## START DATA SECTION

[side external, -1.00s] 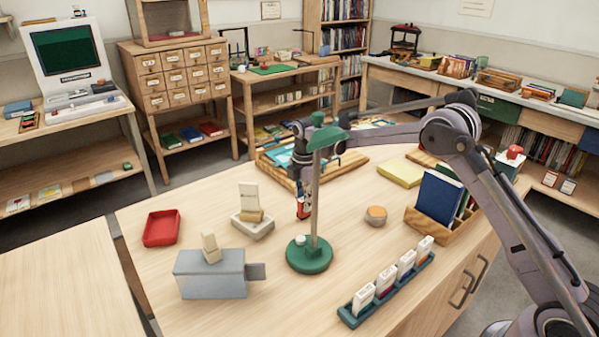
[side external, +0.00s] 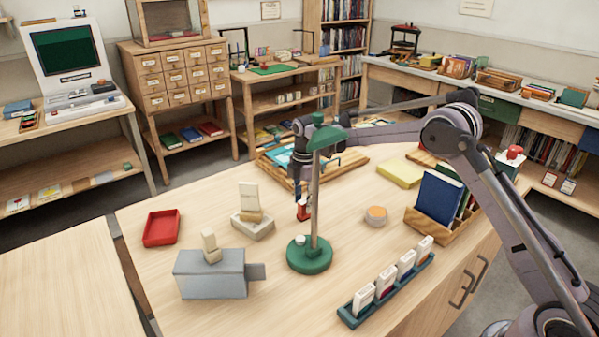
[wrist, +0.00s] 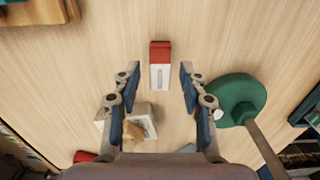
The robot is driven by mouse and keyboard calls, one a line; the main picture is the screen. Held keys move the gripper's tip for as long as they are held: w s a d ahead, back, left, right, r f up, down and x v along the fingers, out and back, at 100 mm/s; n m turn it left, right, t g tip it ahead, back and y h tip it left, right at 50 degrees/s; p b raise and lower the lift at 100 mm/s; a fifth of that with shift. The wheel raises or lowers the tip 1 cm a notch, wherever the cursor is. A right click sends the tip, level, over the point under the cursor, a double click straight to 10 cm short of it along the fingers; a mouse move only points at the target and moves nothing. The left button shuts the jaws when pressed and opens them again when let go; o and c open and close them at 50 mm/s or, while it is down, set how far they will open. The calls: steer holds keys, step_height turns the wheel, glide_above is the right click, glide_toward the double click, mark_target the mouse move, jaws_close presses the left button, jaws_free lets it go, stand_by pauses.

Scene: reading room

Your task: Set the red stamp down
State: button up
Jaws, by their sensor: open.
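The red stamp (side external: 303,212) is on the light wooden table, just left of the green stand's post in the side view. In the wrist view the red stamp (wrist: 160,66) shows a red end and a pale labelled part. My gripper (wrist: 159,80) is open, with one blue-padded finger on each side of the stamp and a clear gap to both. In the side view my gripper (side external: 304,183) is above the stamp, partly hidden by the green stand (side external: 309,255).
A red tray (side external: 161,228), a grey box (side external: 210,275) and a pale block with an upright piece (side external: 252,228) stand to the left. A round orange-topped pot (side external: 376,215), a book rack (side external: 435,222) and a rack of white pieces (side external: 390,289) stand to the right.

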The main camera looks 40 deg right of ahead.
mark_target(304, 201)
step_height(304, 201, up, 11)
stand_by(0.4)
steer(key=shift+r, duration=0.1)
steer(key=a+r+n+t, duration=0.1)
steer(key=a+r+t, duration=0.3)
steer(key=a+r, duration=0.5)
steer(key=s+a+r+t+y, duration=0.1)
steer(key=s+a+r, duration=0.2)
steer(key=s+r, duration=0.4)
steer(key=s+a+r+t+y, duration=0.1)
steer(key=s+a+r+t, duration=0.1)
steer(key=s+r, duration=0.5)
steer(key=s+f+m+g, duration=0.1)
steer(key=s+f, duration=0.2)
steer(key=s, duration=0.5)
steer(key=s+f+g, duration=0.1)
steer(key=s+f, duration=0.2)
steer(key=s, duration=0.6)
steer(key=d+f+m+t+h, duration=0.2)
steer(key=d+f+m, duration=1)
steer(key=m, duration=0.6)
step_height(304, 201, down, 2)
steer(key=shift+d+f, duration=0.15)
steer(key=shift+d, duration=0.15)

## END DATA SECTION

EXERCISE DETAILS — Extract the lines exactly, please: the first line of the listing, the line with "State: button up", and every line between them, but no pictures.

SOLUTION TO THE EXERCISE —
[side external, -1.00s] 
[side external, +0.00s] 
[wrist, +0.00s] 
The robot is driven by mouse and keyboard calls, one a line; the main picture is the screen. Held keys move the gripper's tip for as long as they are held: w s a d ahead, back, left, right, r f up, down and x v along the fingers, out and back, at 100 mm/s; n m turn it left, right, t g tip it ahead, back and y h tip it left, right at 50 degrees/s; p b raise and lower the lift at 100 mm/s; a fifth of that with shift. The wheel raises or lowers the tip 1 cm a notch, wherever the cursor is. A right click sends the tip, level, over the point under the cursor, a double click straight to 10 cm short of it along the fingers; a mouse move only points at the target and moves nothing. The left button shuts the jaws when pressed and opens them again when let go; o and c open and close them at 50 mm/s or, while it is down, set how far they will open. The calls: steer holds keys, step_height turns the wheel, glide_above is the right click, glide_toward the double click, mark_target the mouse move, jaws_close presses the left button, jaws_free lets it go, stand_by pauses.

Scene: reading room

Your task: Set the red stamp down
State: button up

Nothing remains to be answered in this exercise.